The problem:
Output every line below exactly.

**********

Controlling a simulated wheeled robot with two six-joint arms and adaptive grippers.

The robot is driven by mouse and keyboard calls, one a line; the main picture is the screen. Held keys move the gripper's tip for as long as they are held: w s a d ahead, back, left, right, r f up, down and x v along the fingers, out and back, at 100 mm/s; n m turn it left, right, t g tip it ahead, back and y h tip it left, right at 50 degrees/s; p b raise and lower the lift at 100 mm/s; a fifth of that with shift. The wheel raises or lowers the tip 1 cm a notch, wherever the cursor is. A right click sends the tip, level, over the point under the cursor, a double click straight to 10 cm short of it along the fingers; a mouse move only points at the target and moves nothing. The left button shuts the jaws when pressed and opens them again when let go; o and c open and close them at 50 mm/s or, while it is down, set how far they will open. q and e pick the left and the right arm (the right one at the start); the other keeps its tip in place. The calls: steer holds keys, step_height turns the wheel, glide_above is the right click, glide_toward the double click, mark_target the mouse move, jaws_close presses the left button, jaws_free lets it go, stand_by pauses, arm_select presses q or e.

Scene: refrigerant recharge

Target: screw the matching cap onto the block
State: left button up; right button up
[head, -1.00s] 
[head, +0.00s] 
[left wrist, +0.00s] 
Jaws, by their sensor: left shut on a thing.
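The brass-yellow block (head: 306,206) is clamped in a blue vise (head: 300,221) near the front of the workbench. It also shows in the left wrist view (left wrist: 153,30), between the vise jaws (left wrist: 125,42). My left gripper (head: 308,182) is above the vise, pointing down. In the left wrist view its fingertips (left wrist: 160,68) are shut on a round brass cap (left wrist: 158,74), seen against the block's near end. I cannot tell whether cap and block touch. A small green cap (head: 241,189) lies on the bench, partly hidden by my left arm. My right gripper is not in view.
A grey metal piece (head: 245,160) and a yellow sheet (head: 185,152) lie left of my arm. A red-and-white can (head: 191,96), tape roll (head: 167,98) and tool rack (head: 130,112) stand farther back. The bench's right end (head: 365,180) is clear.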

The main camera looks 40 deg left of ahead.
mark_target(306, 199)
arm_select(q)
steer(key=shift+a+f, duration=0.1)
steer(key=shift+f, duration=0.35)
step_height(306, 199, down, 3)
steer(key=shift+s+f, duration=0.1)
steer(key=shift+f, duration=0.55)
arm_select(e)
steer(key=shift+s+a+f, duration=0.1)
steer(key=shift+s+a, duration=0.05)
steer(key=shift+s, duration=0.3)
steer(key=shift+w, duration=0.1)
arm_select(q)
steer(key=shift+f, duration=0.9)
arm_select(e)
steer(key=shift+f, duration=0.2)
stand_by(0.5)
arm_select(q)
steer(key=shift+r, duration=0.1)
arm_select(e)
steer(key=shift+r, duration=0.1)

**********

Result of this task:
Controlling a simulated wheeled robot with two six-joint arms and adaptive grippers.

The robot is driven by mouse and keyboard calls, one a line; the main picture is the screen. Held keys move the gripper's tip for as long as they are held: w s a d ahead, back, left, right, r f up, down and x v along the fingers, out and back, at 100 mm/s; n m turn it left, right, t g tip it ahead, back and y h tip it left, right at 50 degrees/s; p b raise and lower the lift at 100 mm/s; a fifth of that with shift. The wheel raises or lowers the tip 1 cm a notch, wherever the cursor is. A right click sends the tip, level, over the point under the cursor, a double click straight to 10 cm short of it along the fingers; a mouse move only points at the target and moves nothing. The left button shuts the jaws when pressed and opens them again when let go; o and c open and close them at 50 mm/s or, while it is down, set how far they will open. q and e pick the left and the right arm (the right one at the start); the other keeps its tip in place. The calls: steer holds keys, step_height turns the wheel, glide_above is the right click, glide_toward the double click, mark_target the mouse move, jaws_close presses the left button, jaws_free lets it go, stand_by pauses, arm_select presses q or e.

Scene: refrigerant recharge

Target: screw the matching cap onto the block
State: left button up; right button up
[head, -1.00s] 
[head, +0.00s] 
[left wrist, +0.00s] 
Jaws, by their sensor: left shut on a thing.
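The brass-yellow block (head: 306,206) is clamped in a blue vise (head: 300,221) near the front of the workbench. It also shows in the left wrist view (left wrist: 153,30), between the vise jaws (left wrist: 125,42). My left gripper (head: 308,182) is above the vise, pointing down. In the left wrist view its fingertips (left wrist: 160,68) are shut on a round brass cap (left wrist: 158,74), seen against the block's near end. I cannot tell whether cap and block touch. A small green cap (head: 241,189) lies on the bench, partly hidden by my left arm. My right gripper is not in view.
A grey metal piece (head: 245,160) and a yellow sheet (head: 185,152) lie left of my arm. A red-and-white can (head: 191,96), tape roll (head: 167,98) and tool rack (head: 130,112) stand farther back. The bench's right end (head: 365,180) is clear.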

The main camera looks 40 deg left of ahead.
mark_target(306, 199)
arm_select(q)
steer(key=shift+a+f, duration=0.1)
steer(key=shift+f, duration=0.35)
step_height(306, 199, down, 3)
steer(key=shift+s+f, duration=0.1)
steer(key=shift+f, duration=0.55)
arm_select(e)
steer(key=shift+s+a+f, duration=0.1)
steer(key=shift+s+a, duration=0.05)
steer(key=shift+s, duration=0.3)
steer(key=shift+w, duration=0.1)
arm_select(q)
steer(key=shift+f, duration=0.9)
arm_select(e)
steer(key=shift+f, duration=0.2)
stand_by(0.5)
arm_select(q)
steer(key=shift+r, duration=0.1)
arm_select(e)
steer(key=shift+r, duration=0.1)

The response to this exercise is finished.